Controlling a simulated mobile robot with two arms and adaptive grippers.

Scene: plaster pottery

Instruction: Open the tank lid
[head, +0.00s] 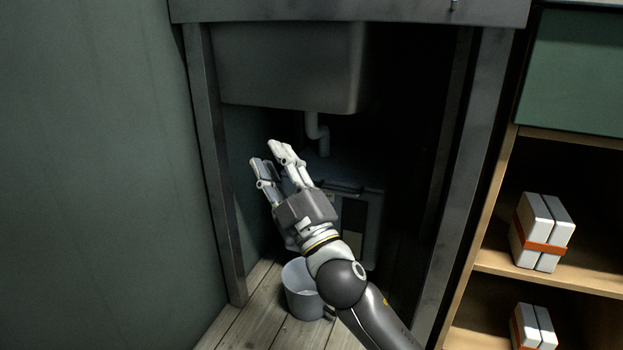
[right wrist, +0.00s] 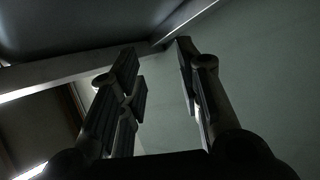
--------------------------------------------------
Problem to work on. The data above should be repeated exactly, minus any pictures.

Written reply.
Controlling a simulated mobile robot with two arms and adaptive grippers.

Scene: plaster pottery

Instruction: Open the tank lid
[head, +0.00s] 
[right wrist, +0.00s] 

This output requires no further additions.